After lunch today, Mom’s sweet caregiver Nicole gently applied pain cream to mom’s painful knees. I had been busy putting things away in Mom’s room and returning things that she had gathered from other rooms. As soon as Mom saw me approach, her eyes lit up with gratefulness that I was there. Nicole asked Mom who I was, to which Mom replied, “It’s her.” Pressing her a little more, Nicole gently said, “What’s her name? Could you introduce me to her?” Momma thought for a few seconds, but couldn’t. Nicole quickly restored her dignity by saying, “Oh, yes! I remember! You told me she’s your daughter and her name is Cindie!” Momma nodded and smiled.
After a bit of small talk, Momma wanted to take a walk – which means tooling around the building in her wheelchair.
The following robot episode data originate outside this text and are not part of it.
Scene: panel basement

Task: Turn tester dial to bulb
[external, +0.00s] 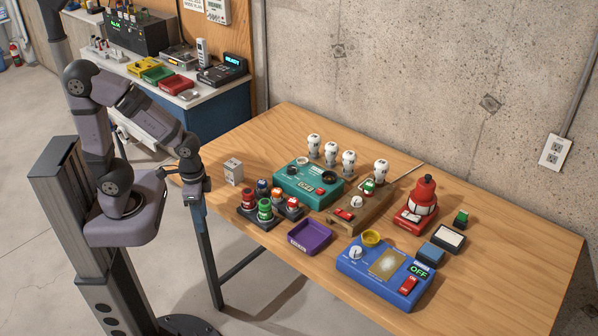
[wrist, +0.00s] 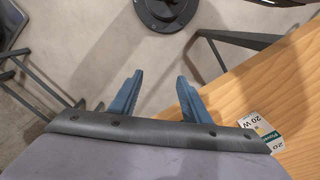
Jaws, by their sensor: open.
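A blue tester box (external: 345,267) sits at the front right of the table. It has a white dial (external: 356,252), a yellow ring-shaped socket (external: 371,238), a tan plate, a red switch (external: 408,285) and a display reading OFF (external: 419,271). The dial's markings are too small to read. My gripper (external: 200,220) hangs pointing down at the table's left edge, well left of the tester and apart from it. In the wrist view, my gripper (wrist: 158,78) is open, with nothing between its blue fingers. The tester is outside that view.
A small 20 W box (external: 233,172) stands near my gripper and shows in the wrist view (wrist: 262,132). Between gripper and tester are a teal device (external: 291,181), several coloured pieces in a dark holder, a purple tray (external: 310,249) and a wooden fixture (external: 376,207). A red device (external: 423,200) stands behind.

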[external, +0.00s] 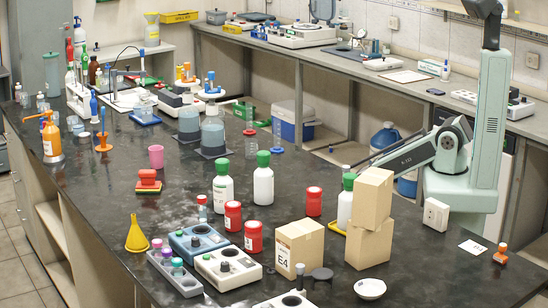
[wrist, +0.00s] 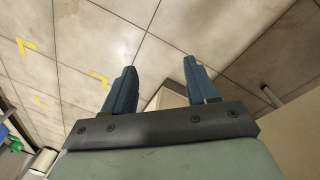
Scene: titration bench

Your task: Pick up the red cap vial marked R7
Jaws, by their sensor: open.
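In the external view, a small vial with a red cap (external: 202,207) stands upright behind the blue-grey block. Larger red jars (external: 233,217), (external: 253,237) and (external: 313,201) stand near it on the dark bench. No R7 marking is readable on any of them. My gripper (wrist: 159,66) shows in the wrist view with two blue fingers apart and nothing between them. It faces pale tiles with yellow corner marks, away from the bench items. I cannot make out the gripper in the external view.
Cardboard boxes (external: 370,200) and an E4 box (external: 299,248) stand between the red jars and my arm's base. Green-capped bottles (external: 223,184), a yellow funnel (external: 137,236) and a vial rack (external: 174,274) crowd the small vial.

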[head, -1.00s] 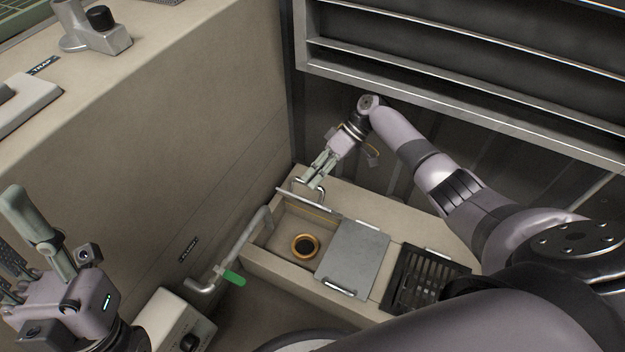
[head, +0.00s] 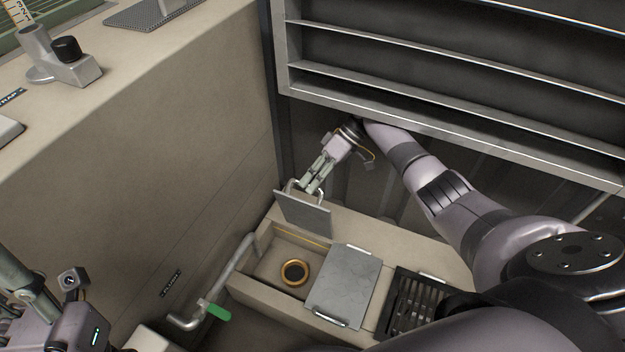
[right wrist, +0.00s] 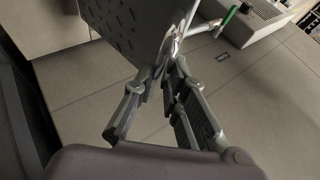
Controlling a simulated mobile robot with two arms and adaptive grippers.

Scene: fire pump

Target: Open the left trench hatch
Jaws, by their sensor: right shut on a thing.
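The left trench hatch (head: 303,214) is a grey plate standing up, tilted, at the back edge of the left trench opening. My right gripper (head: 305,188) is shut on the hatch's handle (head: 292,187) at its top edge. In the right wrist view my right gripper's fingers (right wrist: 165,75) close on the handle beside the patterned hatch plate (right wrist: 125,28). The opening below shows a brass ring (head: 295,272) with a dark centre. My left gripper (head: 22,290) is partly cut off at the lower left, away from the trench; its fingertips are not clear.
A second grey hatch (head: 343,285) lies flat beside the opening, and a dark grate (head: 418,300) is right of it. A pipe with a green lever (head: 217,312) runs at the left. A metal shelf (head: 450,85) hangs behind my right arm.

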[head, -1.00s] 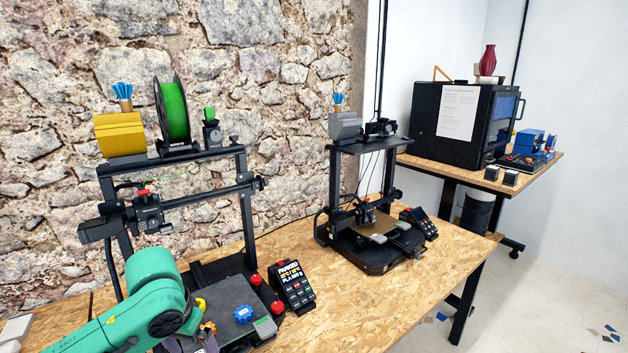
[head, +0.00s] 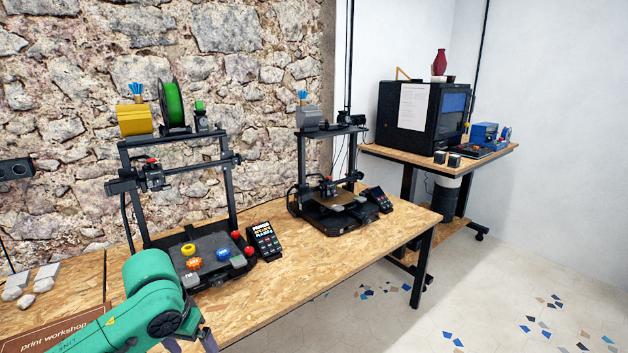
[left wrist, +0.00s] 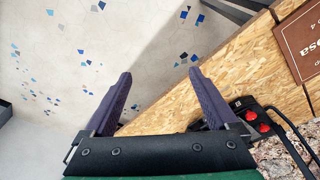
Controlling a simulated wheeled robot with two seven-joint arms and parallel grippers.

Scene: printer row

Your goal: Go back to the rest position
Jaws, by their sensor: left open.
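My left arm, green, comes in at the lower left of the head view. Its gripper (head: 192,346) is at the bottom edge there, in front of the table's front edge, and only partly shows. In the left wrist view the two dark purple fingers of my left gripper (left wrist: 158,80) stand wide apart with nothing between them. Floor and part of the wooden table (left wrist: 215,85) show beyond them. My right gripper is not in view.
The near printer (head: 190,265) has a yellow, an orange and a blue piece on its bed. A second printer (head: 335,215) stands farther along the table (head: 300,262). A black enclosed printer (head: 415,120) sits on another table. The floor (head: 400,320) at the right is mostly clear.

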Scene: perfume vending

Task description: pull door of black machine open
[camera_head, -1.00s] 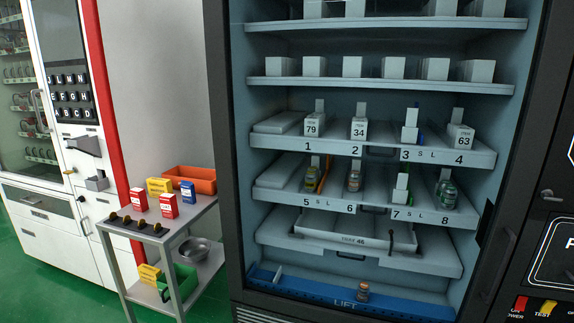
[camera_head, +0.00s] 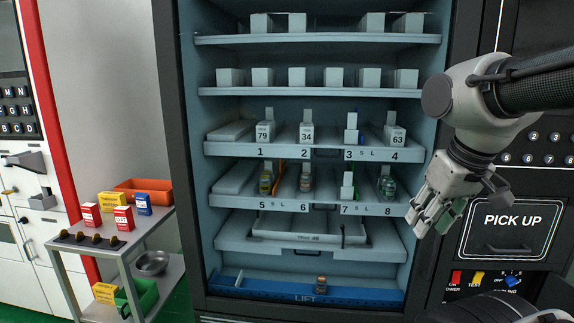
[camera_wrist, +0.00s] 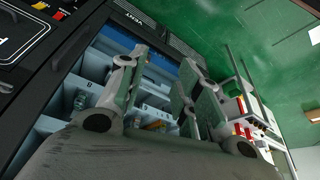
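The black machine (camera_head: 172,140) fills the middle of the head view, with lit pale-blue shelves inside its dark frame. I cannot tell whether clear glass covers the front. My gripper (camera_head: 433,218) hangs at the right edge of the shelf opening, pointing down and left, in front of the dark right frame. It looks empty, with its fingers apart in the wrist view (camera_wrist: 164,62). Contact between gripper and machine cannot be told.
A PICK UP panel (camera_head: 512,222) and keypad are right of the opening. A grey cart (camera_head: 150,228) with boxes and an orange bin (camera_head: 145,190) stands at left, before a white machine.

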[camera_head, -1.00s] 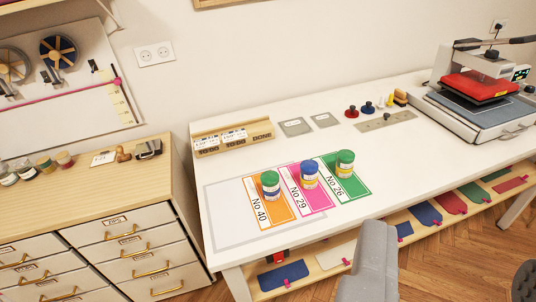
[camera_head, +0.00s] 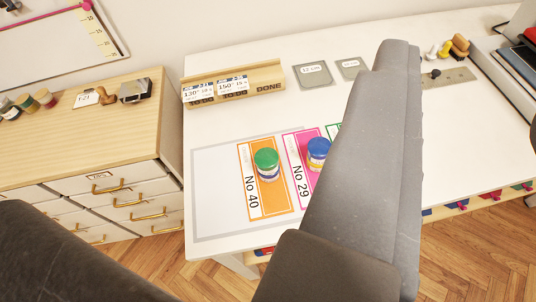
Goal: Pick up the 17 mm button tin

I followed behind, sometimes holding onto her wheelchair. At one point she reached back and put her hand on top of mine and said, “I’m just making sure you’re still here.”
Join me today as I link up with our host The Propagator and a plethora of other gardeners around the world who each post pictures of six things going on in their respective world of gardening. Six things, in the garden, on a Saturday. This week, I decided to show you how I share the beauty of the garden God has blessed with floral abundance.
For as long as I’ve been gardening, Momma always enjoyed it when I shared a little sampler of what was going on in my garden. Last Spring I began bringing her a little bouquet whenever I visit her at BeeHive, her assisted living home. I always put her flowers in her little blue vase she had hanging for years over her kitchen window…you can see the little holes where a rope once looped through to make it a hanging vase. I’ve long since removed the rope, but love this sweet little thing – something I would like to keep as a treasure to remind me of my mom.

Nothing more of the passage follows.